New Nuke Capacitors Will Cost Up to $850M; Other Weapons Programs to Foot Bill

By Dan Leone

WASHINGTON —It will cost as much as $850 million to replace commercial capacitors deemed unsuitable for use in two refurbished nuclear weapons, a senior National Nuclear Security Administration official told lawmakers here this week.

For the B61-12 gravity bomb, an ongoing homogenization of four different versions of the oldest deployed nuclear weapon, the costs will range from between $600 million to $700 million, Charles Verdon, the agency’s deputy administrator for defense programs, said Wednesday at a hearing of the House Armed Services strategic forces subcommittee. That would bring the National Nuclear Security Administration’s (NNSA) share of the B61-12 costs to around $8.7 billion over 20 years, rather than the $8 billion or so estimated in the agency’s 2020 Stockpile Stewardship and Management plan.

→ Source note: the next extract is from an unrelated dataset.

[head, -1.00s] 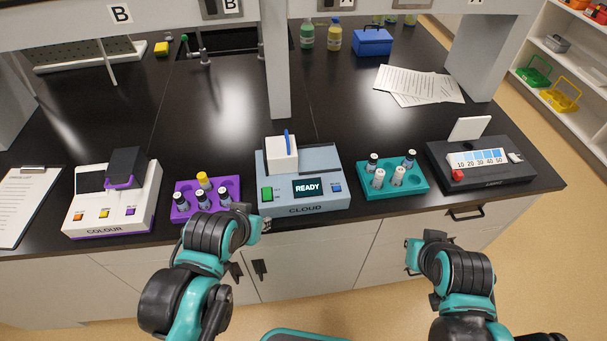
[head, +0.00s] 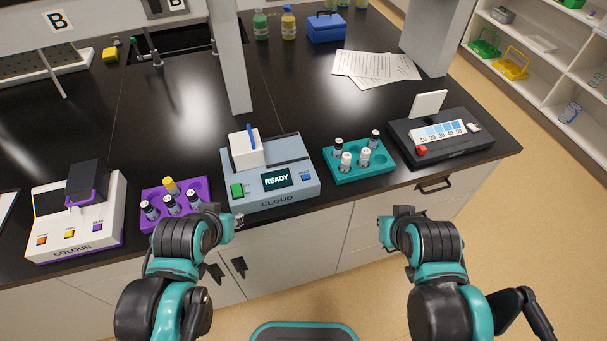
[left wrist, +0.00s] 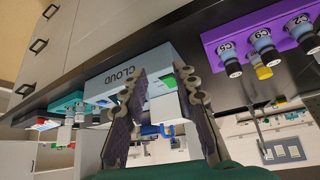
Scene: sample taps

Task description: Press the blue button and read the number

For the W88 Alt-370 program, which will replace the arming, fusing, and firing systems of the larger of the Navy’s two submarine-launched ballistic-missile warheads, new costs could range between $120 million and $150 million, Verdon told panel Chairman Jim Cooper (D-Tenn.). That would put the bill for the W88’s major alteration at a little under $3.2 billion over 10 years, rather than $3 billion as most recently estimated in the latest stockpile stewardship plan.

The NNSA had planned to use commercial-off-the-shelf capacitors that cost about $5 each, but now will have to use different capacitors that cost around $75, Verdon said. Capacitors store electrical charges and can be used in detonation systems. The NNSA discarded the cheaper ones after a series of tests showed the components could not perform to spec over 20 or 30 years.

To fund the capacitor swap, Verdon said the NNSA wants to take money from two life-extension programs that are not as far along as the B61-12 and W88 Alt-370: for the W80-4 cruise missile warhead, and the W87-1 silo-based, intercontinental ballistic missile warhead.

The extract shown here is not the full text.